Tag Archives: mnemotechnics

Zora’s secret

19 May

In Fado and the Place of Longing, I describe the ways in which the city of Lisbon and fado songs bear witness to each other. As the fado singer Beatriz de Conceição sings, ‘Lisboa é testemunha’ [Lisbon is witness] to the life of its citizens and the history of change in its streets.  By asserting this in song, Conceição also proves fado itself to be a kind of testimony, presenting evidence of the everyday life of those same citizens and streets. The questions that interest me in this area concern the desire to bear witness, the methods by which subjects do so, and the ‘use’ that can be made of both witnesses and their testimony.

Memory and forgetting are intricately connected to our sense of place, as a number of late twentieth century works have shown.  A number of these works draw on ideas from the classical period relating to the use of place in the perfecting of memory. The history of mnemotechnics has been well described by Francis Yates, but I have also been drawn to the more poetic work of Italo Calvino. Calvino’s Invisible Cities presents itself as a series of tales told by Marco Polo to Kublai Khan about the cities he has visited on his travels. All these cities are grouped according to a range of features: memory, desire, signs and meanings, continuity and discontinuity, and so on. Zora, a city associated with memory, is presented as the exemplification of mnemotechnics:

Zora’s secret lies in the way your gaze runs over patterns following one another as in a musical score where not a note can be altered or displaced. The man who knows by heart how Zora is made, if he is unable to sleep at night, can imagine he is walking along the streets and he remembers the order by which the copper clock follows the barber’s striped awning, then the fountain with the nine jets, the astronomer’s glass tower. the melon vendor’s kiosk…

(Italo Calvino, Invisible Cities, tr. William Weaver (London: Secker & Warburg, 1974), p. 15.)

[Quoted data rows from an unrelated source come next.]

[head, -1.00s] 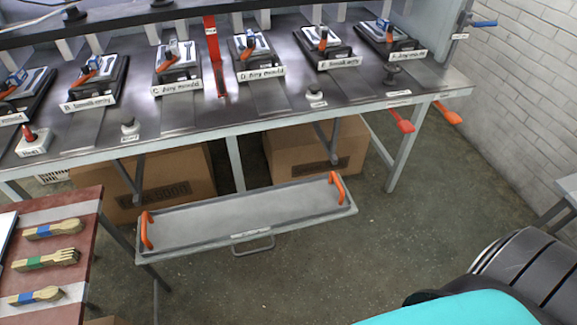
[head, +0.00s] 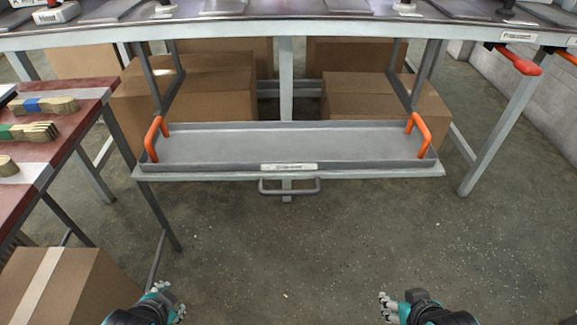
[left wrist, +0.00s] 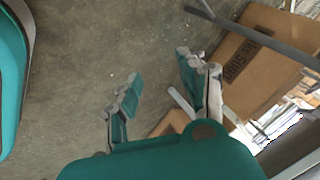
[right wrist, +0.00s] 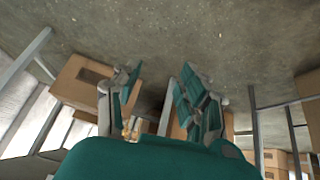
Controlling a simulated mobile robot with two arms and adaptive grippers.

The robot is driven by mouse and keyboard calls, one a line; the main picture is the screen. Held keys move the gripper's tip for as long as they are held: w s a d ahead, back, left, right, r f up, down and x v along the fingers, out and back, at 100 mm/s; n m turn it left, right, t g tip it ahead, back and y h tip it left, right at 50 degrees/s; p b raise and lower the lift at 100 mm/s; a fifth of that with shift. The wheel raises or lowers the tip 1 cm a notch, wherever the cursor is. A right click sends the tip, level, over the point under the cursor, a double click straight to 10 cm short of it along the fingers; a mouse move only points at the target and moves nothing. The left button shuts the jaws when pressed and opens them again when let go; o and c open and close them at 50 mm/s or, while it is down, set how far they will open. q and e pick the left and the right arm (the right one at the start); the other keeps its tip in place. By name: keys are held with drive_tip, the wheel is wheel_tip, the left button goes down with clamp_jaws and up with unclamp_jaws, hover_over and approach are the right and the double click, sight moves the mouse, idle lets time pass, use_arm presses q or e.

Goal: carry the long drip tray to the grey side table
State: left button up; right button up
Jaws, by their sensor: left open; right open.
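The long grey drip tray (head: 290,148) lies level on a pale shelf (head: 380,172) hung below the front of the workbench. It has an orange handle at its left end (head: 152,138) and another at its right end (head: 419,133). The tray looks empty. My left gripper (head: 172,296) is at the bottom of the head view, apart from the tray; in the left wrist view (left wrist: 155,85) its fingers are spread with nothing between them. My right gripper (head: 392,303) is also low and apart from the tray, and its fingers stand open in the right wrist view (right wrist: 155,85). No grey side table can be made out now.
A cardboard box (head: 65,290) is on the floor at lower left. More boxes (head: 195,95) stand behind the shelf. A grey bar handle (head: 289,187) juts from the shelf front. The floor before it is clear.

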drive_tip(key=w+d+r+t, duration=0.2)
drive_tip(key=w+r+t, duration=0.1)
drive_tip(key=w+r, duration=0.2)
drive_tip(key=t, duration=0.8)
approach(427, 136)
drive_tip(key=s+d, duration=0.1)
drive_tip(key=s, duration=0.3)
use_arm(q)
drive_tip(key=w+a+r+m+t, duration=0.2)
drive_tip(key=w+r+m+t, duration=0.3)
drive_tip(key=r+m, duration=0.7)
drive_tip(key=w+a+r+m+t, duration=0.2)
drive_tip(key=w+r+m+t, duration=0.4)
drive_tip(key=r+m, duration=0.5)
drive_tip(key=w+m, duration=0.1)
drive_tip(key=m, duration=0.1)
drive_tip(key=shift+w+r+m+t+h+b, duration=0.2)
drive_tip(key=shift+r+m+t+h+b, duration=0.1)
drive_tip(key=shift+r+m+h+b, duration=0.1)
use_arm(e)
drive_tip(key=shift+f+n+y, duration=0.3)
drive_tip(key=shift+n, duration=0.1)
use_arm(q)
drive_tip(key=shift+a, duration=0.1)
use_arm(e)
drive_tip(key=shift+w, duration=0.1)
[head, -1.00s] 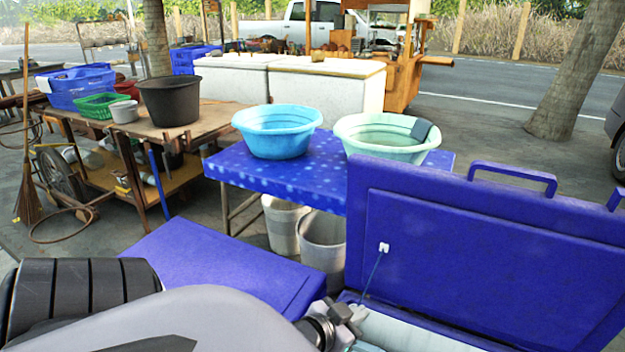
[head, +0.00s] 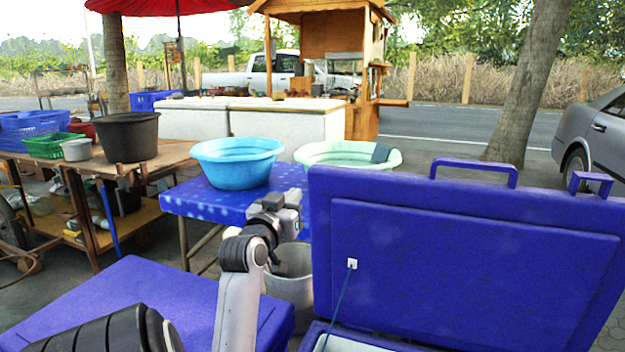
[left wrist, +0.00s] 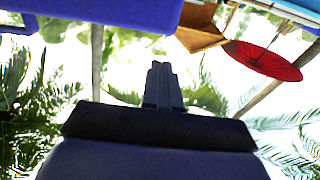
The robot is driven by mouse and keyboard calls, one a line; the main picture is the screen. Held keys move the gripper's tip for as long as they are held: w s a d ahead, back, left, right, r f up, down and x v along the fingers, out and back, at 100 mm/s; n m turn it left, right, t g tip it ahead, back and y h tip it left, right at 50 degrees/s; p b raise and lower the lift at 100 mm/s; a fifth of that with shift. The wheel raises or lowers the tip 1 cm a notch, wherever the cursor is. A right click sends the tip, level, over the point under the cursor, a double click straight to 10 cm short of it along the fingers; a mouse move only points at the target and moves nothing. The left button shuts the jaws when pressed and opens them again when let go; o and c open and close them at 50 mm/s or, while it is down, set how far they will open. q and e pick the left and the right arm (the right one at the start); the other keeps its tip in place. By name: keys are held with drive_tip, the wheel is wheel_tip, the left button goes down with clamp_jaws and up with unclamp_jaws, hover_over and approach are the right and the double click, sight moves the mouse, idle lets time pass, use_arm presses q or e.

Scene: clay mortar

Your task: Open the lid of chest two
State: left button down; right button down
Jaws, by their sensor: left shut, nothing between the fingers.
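A blue chest on the right has its lid (head: 465,250) raised upright, with handles along its top edge and a cord from the lid's inner face down into the chest. Only a strip of its body (head: 375,342) shows, at the bottom. A second blue chest (head: 165,300) on the left has its lid down. No label shows which is chest two. My left gripper (head: 288,200) is shut and empty, raised left of the upright lid and apart from it. In the left wrist view its fingers (left wrist: 162,85) are together, with the blue lid (left wrist: 110,10) at the top. My right gripper is not in view.
A blue-covered table (head: 205,203) with a blue basin (head: 237,163) and a pale green basin (head: 345,155) stands behind the chests. A grey bucket (head: 291,285) stands between them. A wooden table with a black tub (head: 128,137) is at left.

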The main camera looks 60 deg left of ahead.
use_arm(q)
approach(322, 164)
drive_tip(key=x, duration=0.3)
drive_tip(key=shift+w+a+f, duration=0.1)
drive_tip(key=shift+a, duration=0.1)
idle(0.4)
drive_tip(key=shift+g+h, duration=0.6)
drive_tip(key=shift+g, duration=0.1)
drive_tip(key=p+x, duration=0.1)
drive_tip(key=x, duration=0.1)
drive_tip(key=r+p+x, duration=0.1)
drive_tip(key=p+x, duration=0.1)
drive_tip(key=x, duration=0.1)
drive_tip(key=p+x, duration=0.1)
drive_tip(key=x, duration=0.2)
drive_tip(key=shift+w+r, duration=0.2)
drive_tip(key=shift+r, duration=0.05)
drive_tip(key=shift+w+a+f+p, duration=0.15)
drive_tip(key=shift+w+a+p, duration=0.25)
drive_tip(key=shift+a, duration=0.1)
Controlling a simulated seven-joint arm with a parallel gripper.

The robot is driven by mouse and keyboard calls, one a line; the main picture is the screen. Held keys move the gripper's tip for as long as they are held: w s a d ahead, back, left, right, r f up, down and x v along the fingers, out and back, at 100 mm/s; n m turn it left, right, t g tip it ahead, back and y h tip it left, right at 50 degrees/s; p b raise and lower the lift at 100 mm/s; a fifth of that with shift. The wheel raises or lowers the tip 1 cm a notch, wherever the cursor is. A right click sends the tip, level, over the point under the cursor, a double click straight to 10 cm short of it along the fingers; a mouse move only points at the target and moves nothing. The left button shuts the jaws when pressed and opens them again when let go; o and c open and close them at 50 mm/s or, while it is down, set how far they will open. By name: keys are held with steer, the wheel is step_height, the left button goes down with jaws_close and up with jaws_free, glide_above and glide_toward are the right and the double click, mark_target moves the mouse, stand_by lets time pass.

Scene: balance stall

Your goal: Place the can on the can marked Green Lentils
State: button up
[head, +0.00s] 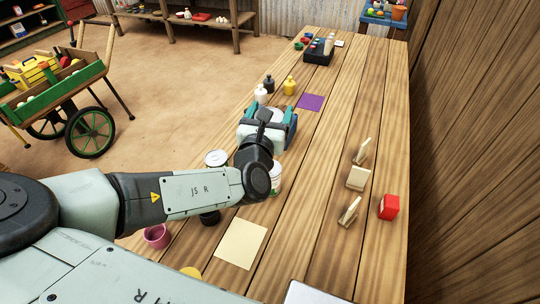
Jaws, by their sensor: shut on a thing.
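My gripper (267,124) is over the middle of the table, with its blue-green jaws around a pale round thing (277,115), which seems to be the can. Only a small part of that thing shows between the jaws; its lower part and anything beneath it are hidden. A white-lidded can (216,158) stands left of my wrist. Another white can (275,178) stands behind the wrist and is partly covered by it. No label can be read, so I cannot tell which can is marked Green Lentils.
A dark tray (318,56) stands at the far end. A cream sheet (241,244), pink cup (157,236), wooden stands (357,178) and red box (389,207) are nearer. The table's middle right is clear.

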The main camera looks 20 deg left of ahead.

To a certain extent, this relates to the idea presented in earlier posts of the city as a text which can be read, although there is already a suggestion in the associative nature of the series of memory places that this is not a text that can be taken in at a glance but one which has to be negotiated ‘point by point’. Like the memory theatres described by Yates, it is the bringing together of the spatial and the temporal that aids recollection. But Calvino/Polo finds a paradox: in order to be an effective memory theatre, Zora cannot change. By remaining static, the city ‘has languished, disintegrated, disappeared. The earth has forgotten her.’

A related idea comes in the form of the danger presented by repetition, as in another invisible city, Zirma, where the narrator is forced to claim that ‘The city is redundant: it repeats itself so that something will stick in the mind.’ But memory is equally redundant: ‘it repeats signs so that the city can begin to exist.’  The desire to fix something that is in danger of being lost leads to often paradoxical ends. As Paul Ricoeur recounts, the tool which would come to be seen as the ultimate solution to such a problem – writing – was the very thing that, for Socrates, would be the end of true memory, demoting recollection to recitation.  And, as Jacques Derrida showed, the philosophical problems raised by the interaction between memory, speech and writing would continue to resound well into our own era.  Similar problems emerge with the onset of recording technology in the photographic and phonographic eras, as numerous thinkers have explained (key figures for my purposes include Walter Benjamin, Theodor Adorno, Roland Barthes, Sylviane Agacisnki, Andreas Huyssen and Evan Eisenberg).